The road’s a blur till Hunterville, remembered chiefly for a sign that read: “These are not public toilets!”

Next stage of the journey was one long nightmare. It was snowing on the Desert Road. Despite smart yellow rubber one-piece suit (de rigeur sur le route), my face and bones turned to ice, and my hands to ossified claws capable only of clutching Charles. Which was just as well, as I kept passing out. Ta, Buddha!

We reach Turangi, and it’s pissing with rain. I fall down on the floor of the local garage/store shaking uncontnrollably, and we decide to call it quites re. travel for the day. End up at Turangi Holiday Camp, where the cafeteria closes at six, but the showers never stop. I took two just for the hell of it. We decide that Turangi is one big boring holiday home and retreat to the pub. End of Day 1.

Day 2 – We hit Auckland, in time to catch the end of Simple Minds’ press conference. They say I am Brilliant (Jim) and Honest (Charlie) with regard to the New Gold Dream review. Perspicocious boys.

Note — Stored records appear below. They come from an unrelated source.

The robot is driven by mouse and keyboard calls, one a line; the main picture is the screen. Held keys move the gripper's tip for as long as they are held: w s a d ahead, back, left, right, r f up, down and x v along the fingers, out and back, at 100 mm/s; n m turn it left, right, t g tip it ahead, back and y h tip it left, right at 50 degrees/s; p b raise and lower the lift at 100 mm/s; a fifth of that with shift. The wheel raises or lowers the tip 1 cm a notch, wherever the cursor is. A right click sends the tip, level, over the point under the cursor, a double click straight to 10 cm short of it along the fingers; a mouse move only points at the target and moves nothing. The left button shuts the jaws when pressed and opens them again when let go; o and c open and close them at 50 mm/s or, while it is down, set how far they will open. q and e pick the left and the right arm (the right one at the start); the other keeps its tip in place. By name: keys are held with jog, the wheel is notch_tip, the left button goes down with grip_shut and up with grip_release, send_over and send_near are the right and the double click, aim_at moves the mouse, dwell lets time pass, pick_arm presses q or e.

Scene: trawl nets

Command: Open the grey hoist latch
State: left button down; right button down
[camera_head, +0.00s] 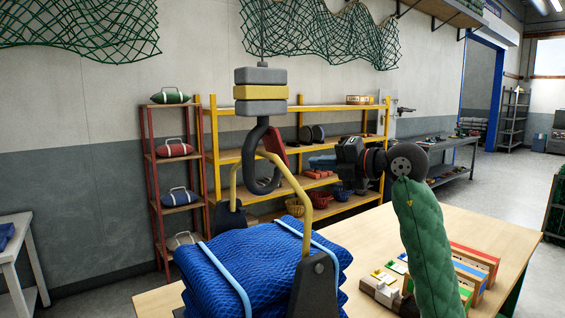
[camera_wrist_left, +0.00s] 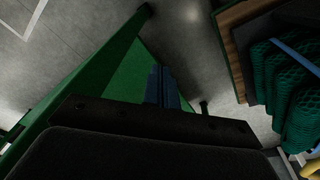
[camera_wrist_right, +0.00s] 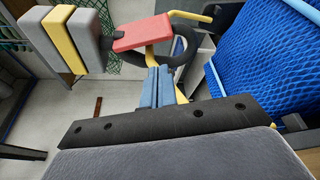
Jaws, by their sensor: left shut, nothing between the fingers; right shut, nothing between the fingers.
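The grey hoist block (camera_head: 261,92) with a yellow band hangs from a cable, with a dark hook (camera_head: 256,160) below it. A red latch piece (camera_head: 273,149) sits at the hook's right side; it also shows in the right wrist view (camera_wrist_right: 142,33). The hook hangs at the yellow handle (camera_head: 313,201) of a blue net bale (camera_head: 235,268). My right gripper (camera_head: 322,161) is shut and empty, to the right of the latch; its fingers (camera_wrist_right: 158,87) point towards the hook and latch. My left gripper (camera_wrist_left: 162,85) is shut and empty, outside the head view.
The bale lies on a wooden table (camera_head: 372,226) with coloured blocks and frames (camera_head: 470,264) on the right. A yellow shelf (camera_head: 345,107) and a red shelf (camera_head: 153,165) stand behind. Green netting (camera_wrist_left: 290,95) and a green frame (camera_wrist_left: 90,85) are near my left gripper.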

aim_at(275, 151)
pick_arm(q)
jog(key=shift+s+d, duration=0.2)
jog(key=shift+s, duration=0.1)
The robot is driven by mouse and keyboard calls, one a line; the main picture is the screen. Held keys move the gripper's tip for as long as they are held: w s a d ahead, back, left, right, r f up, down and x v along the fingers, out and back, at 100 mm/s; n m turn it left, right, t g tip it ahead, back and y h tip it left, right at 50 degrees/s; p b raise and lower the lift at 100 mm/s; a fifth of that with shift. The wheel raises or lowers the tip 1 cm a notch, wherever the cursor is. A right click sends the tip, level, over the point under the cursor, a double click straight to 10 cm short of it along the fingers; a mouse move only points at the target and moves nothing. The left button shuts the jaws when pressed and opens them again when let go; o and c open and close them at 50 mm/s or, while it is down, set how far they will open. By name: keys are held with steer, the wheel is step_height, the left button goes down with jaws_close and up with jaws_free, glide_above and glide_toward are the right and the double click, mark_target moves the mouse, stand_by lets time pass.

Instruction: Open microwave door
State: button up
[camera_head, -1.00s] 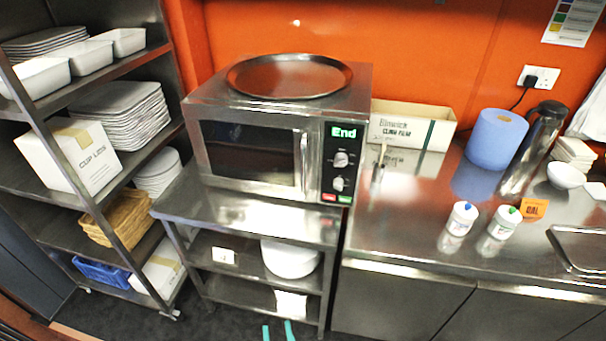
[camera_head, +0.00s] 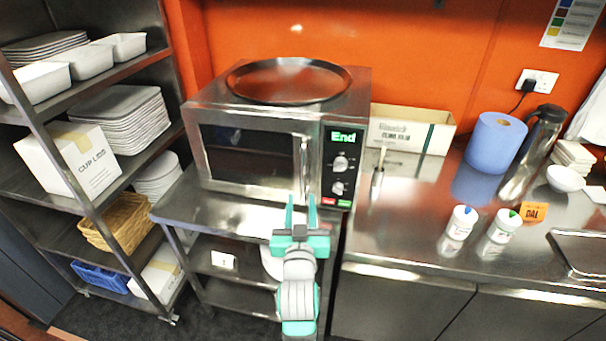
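The microwave (camera_head: 240,151) stands on a steel table, its door shut. Its vertical door handle (camera_head: 304,163) is at the right edge of the door, beside the control panel with a green "End" display (camera_head: 343,136). My gripper (camera_head: 300,212), teal with two fingers pointing up, is in front of the microwave's lower right. The fingers are apart with a gap between them, and nothing shows between them. The fingertips appear just below the handle's lower end in the picture; whether they touch anything cannot be told.
A round metal tray (camera_head: 288,82) lies on top of the microwave. A shelf rack (camera_head: 75,197) with dishes and boxes stands at the left. The steel counter (camera_head: 400,225) at the right holds two small bottles, a blue roll (camera_head: 496,143) and a flask.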

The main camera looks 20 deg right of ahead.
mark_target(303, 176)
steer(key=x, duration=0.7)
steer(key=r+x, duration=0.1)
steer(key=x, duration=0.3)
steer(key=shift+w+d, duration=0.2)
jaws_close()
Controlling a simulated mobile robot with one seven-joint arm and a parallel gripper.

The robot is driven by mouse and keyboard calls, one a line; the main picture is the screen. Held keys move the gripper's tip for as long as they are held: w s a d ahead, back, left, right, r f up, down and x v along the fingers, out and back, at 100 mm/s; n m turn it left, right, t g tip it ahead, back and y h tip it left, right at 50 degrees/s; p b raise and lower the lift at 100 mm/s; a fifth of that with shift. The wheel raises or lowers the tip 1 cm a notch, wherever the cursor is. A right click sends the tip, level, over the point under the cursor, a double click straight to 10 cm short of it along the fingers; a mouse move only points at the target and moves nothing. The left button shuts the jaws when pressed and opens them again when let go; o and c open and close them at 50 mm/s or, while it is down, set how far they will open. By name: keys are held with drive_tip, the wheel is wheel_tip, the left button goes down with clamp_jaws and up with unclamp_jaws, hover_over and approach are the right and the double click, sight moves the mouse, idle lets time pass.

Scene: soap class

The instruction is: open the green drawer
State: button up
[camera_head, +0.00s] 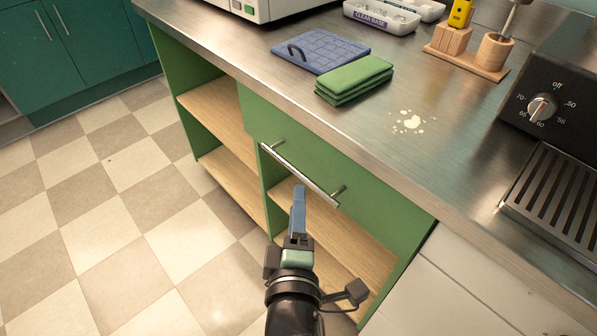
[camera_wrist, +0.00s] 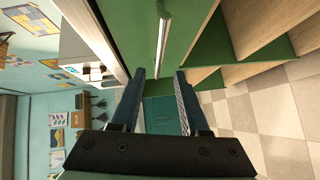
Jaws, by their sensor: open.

The concert fab; ghastly old Mainstreet packed to the gills with sweaty, slick-wriggling kids in total ecstacy. Yeah, it was just like being in a can of eels, especially when someone started throwing water around. The trip back to Wellington relatively OK-OK. No near-fatalities or natural disasters this time. The chips at Bulls are nice, and they have a good jukebox. Bulls has balls!